Capitalists And Money

Netflix raised at Bernstein, ‘still not late to the party’

Investing.com — Bernstein analysts upgraded Netflix (NASDAQ:NFLX) to Outperform from Market-Perform, raising the price target to $1,200 from $975, citing sustained subscriber growth and improving margins.

Despite its recent rally, Bernstein insists, “it is expensive only if you believe in consensus EPS of $30 for 2026,” adding that Netflix’s performance continues to exceed expectations.

Subscriber growth remains a key driver for Netflix, with the company achieving a 13% CAGR over the past five years and 16% YoY growth in 2024. 

Bernstein projects another year of double-digit growth, forecasting Netflix’s subscriber base to exceed 330 million by 2025. International markets, which remain underpenetrated, offer significant upside, especially with the success of Netflix’s ad-supported tier and regional content strategies.

The report also highlights Netflix’s Average Revenue per Member (ARM). While FX headwinds and discounted CPM rates for its ad-supported tier have diluted ARM growth, Bernstein anticipates improvement, particularly following upcoming price hikes in the U.S. 

The firm believes better advertising market recovery or a faster shift from linear dollars to streaming could further boost revenue.

Netflix’s margins are considered another standout. Bernstein notes a 35% improvement in content efficiency, with revenue per dollar spent on content rising from 1.7 to 2.3 between 2021 and 2024. 

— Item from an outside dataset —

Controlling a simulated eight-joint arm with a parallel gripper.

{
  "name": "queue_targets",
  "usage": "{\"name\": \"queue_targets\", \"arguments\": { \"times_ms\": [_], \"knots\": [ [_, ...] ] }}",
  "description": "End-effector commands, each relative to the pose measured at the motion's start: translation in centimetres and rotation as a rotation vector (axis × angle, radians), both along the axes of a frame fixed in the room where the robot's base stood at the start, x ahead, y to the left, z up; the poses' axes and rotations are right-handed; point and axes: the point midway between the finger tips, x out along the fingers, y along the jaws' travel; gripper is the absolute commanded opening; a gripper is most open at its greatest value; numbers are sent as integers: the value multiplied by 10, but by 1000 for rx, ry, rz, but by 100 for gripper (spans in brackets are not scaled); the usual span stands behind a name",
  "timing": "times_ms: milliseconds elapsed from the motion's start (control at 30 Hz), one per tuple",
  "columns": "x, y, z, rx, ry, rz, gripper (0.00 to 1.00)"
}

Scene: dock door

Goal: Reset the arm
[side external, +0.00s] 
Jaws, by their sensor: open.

Investments in local-language and licensed content, particularly in regions like Korea, have driven global engagement. Additionally, the firm says operational leverage has reduced SG&A expenses as a percentage of revenue, with cost efficiencies expected to continue.

Bernstein concludes that while Netflix faces open questions about long-term growth in areas like sports and gaming, its current trajectory supports the upgrade. “There are plenty of eyeballs left to entertain,” they added, reinforcing confidence in the stock’s outlook.